Atatürk, soyumuzla gururlandırıyor. Bunlar, soyumuzu, sopumuzu inkar ediyor.
Atatürk, “çağdaş uygarlık düzeyi”, bunlar “molla-bedevi” düzen diyor.
Dinimiz, vatan için cihat (savaş) emrediyor. Bunlar analar ağlamasın numarasıyla acz içinde vatanı peşkeş çekiyor.
Atatürk vatanın varlığını şehit ve gazilerimize borçluyuz diyor.
Bunlar “şehitlere kelle” diyor. Gazileri “haddinizi bilin” diye azarlıyor.
Atatürk, “milli şuur ve çağdaş eğitimle donatılmış bir gençlik”, bunlar “molla eğitim, kindar-dindar gençlik” amaçlıyor.

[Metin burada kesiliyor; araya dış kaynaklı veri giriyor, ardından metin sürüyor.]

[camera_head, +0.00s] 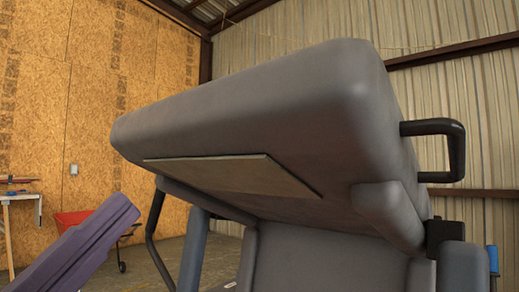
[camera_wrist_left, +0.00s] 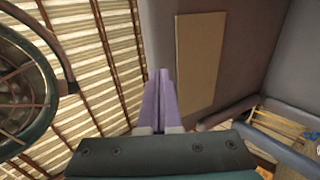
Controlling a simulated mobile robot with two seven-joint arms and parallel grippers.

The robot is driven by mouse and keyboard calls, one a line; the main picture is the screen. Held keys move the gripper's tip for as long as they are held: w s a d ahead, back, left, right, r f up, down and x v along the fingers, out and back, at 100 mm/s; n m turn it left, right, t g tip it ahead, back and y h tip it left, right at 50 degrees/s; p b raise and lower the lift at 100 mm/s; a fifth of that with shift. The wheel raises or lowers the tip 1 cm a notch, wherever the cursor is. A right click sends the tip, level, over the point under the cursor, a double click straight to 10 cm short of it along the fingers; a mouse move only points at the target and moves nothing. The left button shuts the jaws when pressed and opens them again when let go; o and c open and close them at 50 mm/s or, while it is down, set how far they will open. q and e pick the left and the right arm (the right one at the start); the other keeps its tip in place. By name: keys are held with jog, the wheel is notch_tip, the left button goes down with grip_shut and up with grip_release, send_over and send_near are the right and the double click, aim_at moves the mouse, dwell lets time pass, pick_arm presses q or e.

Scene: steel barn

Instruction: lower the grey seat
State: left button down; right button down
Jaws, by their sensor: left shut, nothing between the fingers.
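The grey seat (camera_head: 250,105) is a big padded slab, raised and tilted, filling the middle of the head view. Its underside carries a flat board (camera_head: 235,174), and a grey padded body shows below it. In the left wrist view the seat (camera_wrist_left: 240,45) stands at the upper right, with the board (camera_wrist_left: 198,60) on it. My left gripper (camera_head: 130,208), with purple fingers, is at the lower left of the head view, left of the seat and below its left end. In the wrist view its fingers (camera_wrist_left: 161,74) are shut with nothing between them. They look apart from the seat. My right gripper is not in view.
A black bar handle (camera_head: 445,150) sticks out at the seat's right side. A dark curved bar (camera_head: 157,230) stands under its left end. A work table (camera_head: 20,200) and a red wheelbarrow (camera_head: 70,219) are far left. A round mesh object (camera_wrist_left: 22,95) shows in the wrist view.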

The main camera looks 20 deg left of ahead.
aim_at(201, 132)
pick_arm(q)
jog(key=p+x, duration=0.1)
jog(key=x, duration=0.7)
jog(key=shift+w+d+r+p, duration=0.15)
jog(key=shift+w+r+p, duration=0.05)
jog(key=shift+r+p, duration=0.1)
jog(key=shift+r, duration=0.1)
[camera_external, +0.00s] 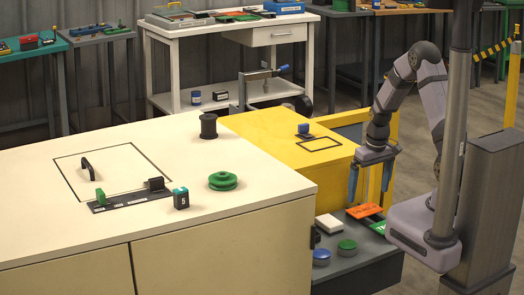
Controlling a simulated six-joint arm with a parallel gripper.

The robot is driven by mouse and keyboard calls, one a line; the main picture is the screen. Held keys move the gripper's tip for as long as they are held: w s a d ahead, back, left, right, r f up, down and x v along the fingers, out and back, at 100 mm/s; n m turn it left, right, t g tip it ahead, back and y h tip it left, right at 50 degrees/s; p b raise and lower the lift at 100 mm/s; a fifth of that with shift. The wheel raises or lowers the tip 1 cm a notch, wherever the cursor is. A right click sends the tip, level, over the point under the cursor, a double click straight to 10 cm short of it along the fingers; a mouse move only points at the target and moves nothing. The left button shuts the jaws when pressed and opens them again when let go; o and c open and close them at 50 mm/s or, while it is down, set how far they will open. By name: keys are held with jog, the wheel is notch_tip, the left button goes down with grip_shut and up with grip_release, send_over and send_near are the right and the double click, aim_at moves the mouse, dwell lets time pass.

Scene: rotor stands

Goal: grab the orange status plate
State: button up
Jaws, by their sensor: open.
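The orange status plate (364,211) lies on a low grey shelf to the right of the cream cabinet, below my gripper. It is a small flat plate with dark lettering too small to read. My gripper (370,198) points down with its two blue fingers apart and nothing visible between them. In this view the fingertips appear just above and around the plate; I cannot tell the exact height gap. A green plate (378,227) with white lettering lies close beside the orange one, toward the front right.
On the same shelf are a white block (329,223), a blue round lid (321,256) and a green round lid (347,247). The yellow cabinet (262,128) stands behind the shelf. The cream cabinet (250,245) rises to the left. A grey post (460,130) stands at right.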

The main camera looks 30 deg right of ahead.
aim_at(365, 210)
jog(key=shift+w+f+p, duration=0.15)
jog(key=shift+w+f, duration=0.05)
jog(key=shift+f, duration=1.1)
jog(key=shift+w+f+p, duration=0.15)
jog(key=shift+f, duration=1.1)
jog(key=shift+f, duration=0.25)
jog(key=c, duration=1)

Atatürk, “Köylü milletin efendisidir” diyor. Bunlar anamızı ağlattınız diye feryat eden köylüyü “Al ananı çek git” diye fırçalıyor.
Atatürk’ün manevi huzurunda krallar gözyaşları döküyor. Bunlar 10 Kasım’da Anıtkabir’de sap gibi saygı duruşunda bulunmak bizim için en büyük azaptır diyor.

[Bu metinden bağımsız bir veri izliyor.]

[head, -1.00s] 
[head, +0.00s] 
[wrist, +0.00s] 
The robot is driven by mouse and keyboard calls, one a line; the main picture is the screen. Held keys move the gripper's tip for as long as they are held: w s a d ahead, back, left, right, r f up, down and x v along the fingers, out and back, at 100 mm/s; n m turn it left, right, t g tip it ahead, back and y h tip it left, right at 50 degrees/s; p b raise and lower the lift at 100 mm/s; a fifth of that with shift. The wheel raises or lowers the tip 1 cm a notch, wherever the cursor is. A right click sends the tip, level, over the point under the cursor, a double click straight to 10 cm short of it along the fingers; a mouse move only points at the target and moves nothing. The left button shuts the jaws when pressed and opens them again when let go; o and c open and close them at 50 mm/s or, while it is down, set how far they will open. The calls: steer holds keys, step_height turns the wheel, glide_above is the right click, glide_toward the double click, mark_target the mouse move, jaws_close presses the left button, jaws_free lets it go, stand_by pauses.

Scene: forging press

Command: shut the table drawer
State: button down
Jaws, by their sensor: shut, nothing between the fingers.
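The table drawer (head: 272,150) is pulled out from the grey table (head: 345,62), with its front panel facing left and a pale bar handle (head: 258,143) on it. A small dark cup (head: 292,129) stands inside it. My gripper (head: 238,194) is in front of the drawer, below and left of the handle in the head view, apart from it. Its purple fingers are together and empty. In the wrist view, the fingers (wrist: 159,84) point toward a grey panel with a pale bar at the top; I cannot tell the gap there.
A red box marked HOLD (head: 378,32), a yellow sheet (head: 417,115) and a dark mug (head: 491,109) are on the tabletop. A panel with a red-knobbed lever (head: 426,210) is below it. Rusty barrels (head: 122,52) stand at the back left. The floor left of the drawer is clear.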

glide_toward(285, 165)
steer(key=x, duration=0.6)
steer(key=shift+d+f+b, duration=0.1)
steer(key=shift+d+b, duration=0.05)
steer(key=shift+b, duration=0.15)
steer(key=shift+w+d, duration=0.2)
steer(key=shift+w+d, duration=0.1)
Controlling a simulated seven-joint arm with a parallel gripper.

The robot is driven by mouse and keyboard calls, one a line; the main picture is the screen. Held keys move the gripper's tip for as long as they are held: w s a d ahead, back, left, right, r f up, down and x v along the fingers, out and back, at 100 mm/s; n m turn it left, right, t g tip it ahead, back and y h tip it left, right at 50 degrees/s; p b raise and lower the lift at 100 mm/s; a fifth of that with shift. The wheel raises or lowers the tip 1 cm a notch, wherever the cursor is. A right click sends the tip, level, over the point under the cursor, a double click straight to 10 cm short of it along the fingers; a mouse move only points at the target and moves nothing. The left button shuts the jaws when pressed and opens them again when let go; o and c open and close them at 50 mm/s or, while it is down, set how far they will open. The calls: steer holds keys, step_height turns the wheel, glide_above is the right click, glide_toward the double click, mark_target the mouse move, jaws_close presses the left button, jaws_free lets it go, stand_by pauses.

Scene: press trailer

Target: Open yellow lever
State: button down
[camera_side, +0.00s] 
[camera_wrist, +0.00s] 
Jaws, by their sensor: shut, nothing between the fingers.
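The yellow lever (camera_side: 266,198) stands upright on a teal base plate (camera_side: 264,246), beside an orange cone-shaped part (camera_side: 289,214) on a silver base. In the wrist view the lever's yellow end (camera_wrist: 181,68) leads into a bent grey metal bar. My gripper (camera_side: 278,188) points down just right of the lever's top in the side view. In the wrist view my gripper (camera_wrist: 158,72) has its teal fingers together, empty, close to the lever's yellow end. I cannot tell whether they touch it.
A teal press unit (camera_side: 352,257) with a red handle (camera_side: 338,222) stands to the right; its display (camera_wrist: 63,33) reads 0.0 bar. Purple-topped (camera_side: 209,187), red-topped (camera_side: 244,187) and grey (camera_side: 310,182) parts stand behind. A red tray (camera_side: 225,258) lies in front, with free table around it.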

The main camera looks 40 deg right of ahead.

Atatürk döneminde devlet katında bir tek hırsızlık ya da yolsuzluk olayına tanık olunmuyor.
Bunlar ise “devletin malı deniz yemeyen domuz”u ilke ediniyor.

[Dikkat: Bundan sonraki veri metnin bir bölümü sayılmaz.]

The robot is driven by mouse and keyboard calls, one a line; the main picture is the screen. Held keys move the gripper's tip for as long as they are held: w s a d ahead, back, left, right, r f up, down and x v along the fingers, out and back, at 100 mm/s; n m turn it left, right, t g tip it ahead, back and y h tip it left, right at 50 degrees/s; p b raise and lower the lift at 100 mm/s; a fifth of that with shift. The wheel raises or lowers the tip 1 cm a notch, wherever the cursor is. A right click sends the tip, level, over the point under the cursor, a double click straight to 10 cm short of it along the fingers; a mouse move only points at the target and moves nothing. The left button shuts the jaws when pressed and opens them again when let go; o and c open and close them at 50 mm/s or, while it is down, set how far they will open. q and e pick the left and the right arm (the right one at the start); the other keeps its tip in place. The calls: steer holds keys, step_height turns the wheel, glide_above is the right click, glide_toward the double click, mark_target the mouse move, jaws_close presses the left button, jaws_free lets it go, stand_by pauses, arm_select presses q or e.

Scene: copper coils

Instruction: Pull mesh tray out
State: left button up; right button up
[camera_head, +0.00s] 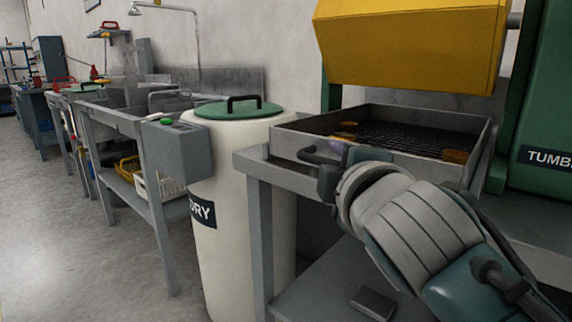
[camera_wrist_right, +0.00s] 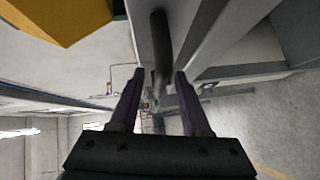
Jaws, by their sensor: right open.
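The mesh tray (camera_head: 400,137) is a grey metal frame with a dark mesh floor, sitting on a grey stand under the yellow tumbler drum. A dark bar handle (camera_head: 312,156) shows at its front. My right gripper (camera_head: 328,172) is at this handle, partly hidden by its own wrist. In the right wrist view, the dark handle bar (camera_wrist_right: 160,45) runs between the two open fingers (camera_wrist_right: 158,76). The fingers show gaps to the bar, so they do not grip it. Orange-brown pieces (camera_head: 455,156) lie at the tray's edges. My left gripper is out of view.
A white drum with a green lid (camera_head: 238,110) stands close left of the tray stand. The yellow drum (camera_head: 410,45) hangs above the tray, beside a green machine housing (camera_head: 545,110). A grey box (camera_head: 177,150) and sinks stand further left. The floor (camera_head: 70,230) at left is clear.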

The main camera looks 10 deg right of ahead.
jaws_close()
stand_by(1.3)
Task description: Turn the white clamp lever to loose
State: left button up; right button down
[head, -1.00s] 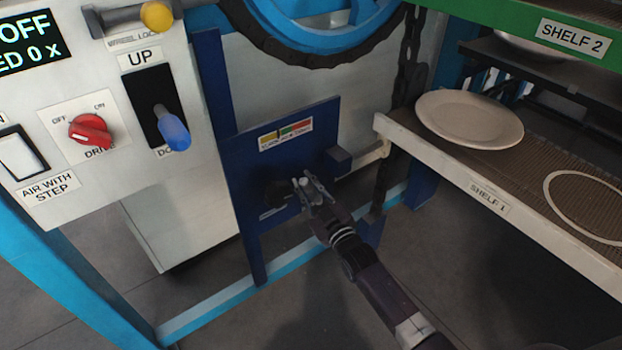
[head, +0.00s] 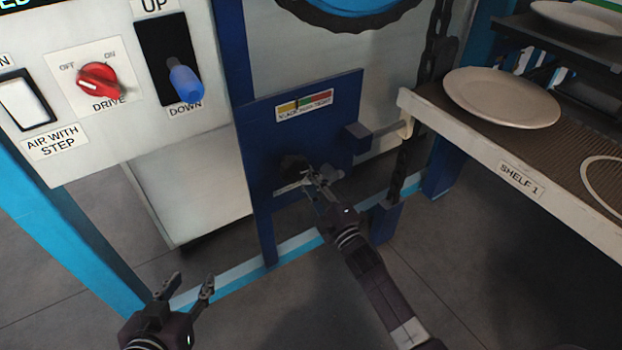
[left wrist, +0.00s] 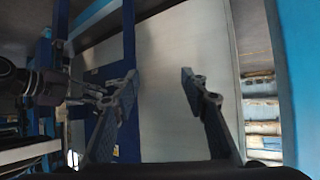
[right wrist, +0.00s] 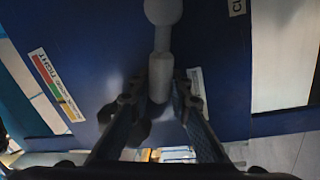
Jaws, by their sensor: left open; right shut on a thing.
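The white clamp lever (right wrist: 163,40) shows pale grey in the right wrist view, a shaft with a round knob at its upper end, in front of the blue panel (right wrist: 100,75). My right gripper (right wrist: 161,88) is shut on the lever's lower part there. In the head view the right gripper (head: 318,180) is at the blue panel and mostly hides the lever. A coloured scale label (head: 304,105) is above it, with red at the TIGHT end. My left gripper (head: 189,288) is open and empty at the lower left, apart from the panel; its spread fingers also show in the left wrist view (left wrist: 158,85).
A control panel with a red drive knob (head: 100,80) and a blue-handled up/down lever (head: 186,84) stands at left. A shelf (head: 470,150) with a white plate (head: 501,98) juts in at right. A chain (head: 437,45) hangs between. The lower floor is clear.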

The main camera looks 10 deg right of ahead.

Tüm bunların yüzde biri başka bir ülkede yaşansa yer yerinden oynardı.
Ama Türkiye’de yaprak kımıldamıyor.
Bir savcı ve mahkeme, akıl almaz bir sorumsuzlulukla “lehteki tüm delil ve tanıkları reddedip bir hukuk katliamıyla devlet ve orduyu çökertmekten” çekinmiyor. Kimse “yahu siz ne yapıyorsunuz, aklınızı mı kaçırdınız” diyemiyor.
Teröristbaşı daha önce basına sızan taleplerini inkar etmiyor. Sinsi taleplerini bu kez cilalayıp, yağlayarak ilan ediyor. Herkes keriz yerine konuyor. Mitingde ne bir Türk Bayrağı ne de Türkçe bir pankart bulunuyor.
Dünyada kendi vatanını bu denli bir gafletle kefenleyen başka bir medya, aydın kimlikli hokkabazlara tanık olunuyor.
90 yıllık Cumhuriyet’in yerine yeni bir model devlet oluşturacağız diye kükrüyor. Bağımsızlık mücadelesini silahla değil, siyasetle yapacağız yutturmacasıyla tüm PKK katillerinin yurt dışı affını sağlıyor. Bunun da Meclis’çe onanması talimatını veriyor. Meclis onarsa BM’ce terör örgütü sayılmıyorlar.
Ya silahsız mücadelede sonuç alamazlarsa uslu uslu oturacaklar mı? Kimse bunu sormuyor.
Bu rezaletlere medya, üniversiteler, sendikalar, aydın, bilim adamları en ufak bir tepki göstermiyor. Aksine Türklüğe musallat bölücü virüslerin piyonları olma zilletine düşüyorlar. Sonuç:
ABD’nin yarattığı AKP’nin semizlediği ejder “orduyu, yargıyı, devleti çökerttikten sonra şimdi de ülkeyi yutmaya kalkıyor”.
ABD’nin senaristliği, terörist başının reji ve baş aktörlüğünde “terörle her yere varılır” isimli Dümbüllü oyunu milyonların önünde sahneleniyor.